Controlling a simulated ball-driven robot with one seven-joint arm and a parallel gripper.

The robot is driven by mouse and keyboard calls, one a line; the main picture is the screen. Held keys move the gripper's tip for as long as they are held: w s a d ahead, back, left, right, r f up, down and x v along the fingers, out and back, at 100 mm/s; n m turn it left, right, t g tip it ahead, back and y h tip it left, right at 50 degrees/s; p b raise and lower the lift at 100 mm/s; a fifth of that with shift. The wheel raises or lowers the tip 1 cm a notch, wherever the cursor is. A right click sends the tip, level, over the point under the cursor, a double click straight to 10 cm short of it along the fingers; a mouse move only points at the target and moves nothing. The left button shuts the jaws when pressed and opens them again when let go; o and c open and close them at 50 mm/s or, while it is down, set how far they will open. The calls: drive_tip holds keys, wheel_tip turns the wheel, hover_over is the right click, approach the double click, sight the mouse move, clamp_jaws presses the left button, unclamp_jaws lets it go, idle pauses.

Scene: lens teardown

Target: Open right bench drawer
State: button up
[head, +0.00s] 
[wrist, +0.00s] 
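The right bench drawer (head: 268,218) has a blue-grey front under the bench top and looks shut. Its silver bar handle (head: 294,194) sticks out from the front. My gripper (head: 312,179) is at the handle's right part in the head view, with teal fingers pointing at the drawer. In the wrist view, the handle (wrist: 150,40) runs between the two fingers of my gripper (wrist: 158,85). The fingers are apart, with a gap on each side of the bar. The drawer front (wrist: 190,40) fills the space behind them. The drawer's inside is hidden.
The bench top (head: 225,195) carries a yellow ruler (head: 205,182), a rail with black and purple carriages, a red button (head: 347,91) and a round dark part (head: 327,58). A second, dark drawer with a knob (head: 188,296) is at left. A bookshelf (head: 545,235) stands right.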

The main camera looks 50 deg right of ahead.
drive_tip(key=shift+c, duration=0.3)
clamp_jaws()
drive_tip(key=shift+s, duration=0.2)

- [To do] Find the lines with the string "driven" and reproduce them.

- [The completed task]
Controlling a simulated ball-driven robot with one seven-joint arm and a parallel gripper.
The robot is driven by mouse and keyboard calls, one a line; the main picture is the screen. Held keys move the gripper's tip for as long as they are held: w s a d ahead, back, left, right, r f up, down and x v along the fingers, out and back, at 100 mm/s; n m turn it left, right, t g tip it ahead, back and y h tip it left, right at 50 degrees/s; p b raise and lower the lift at 100 mm/s; a fifth of that with shift. The wheel raises or lowers the tip 1 cm a notch, wherever the cursor is. A right click sends the tip, level, over the point under the cursor, a double click straight to 10 cm short of it along the fingers; a mouse move only points at the target and moves nothing. The left button shuts the jaws when pressed and opens them again when let go; o and c open and close them at 50 mm/s or, while it is down, set how far they will open. The calls: drive_tip holds keys, wheel_tip turns the wheel, hover_over is the right click, approach the double click, sight the mouse move, clamp_jaws presses the left button, unclamp_jaws lets it go, idle pauses.

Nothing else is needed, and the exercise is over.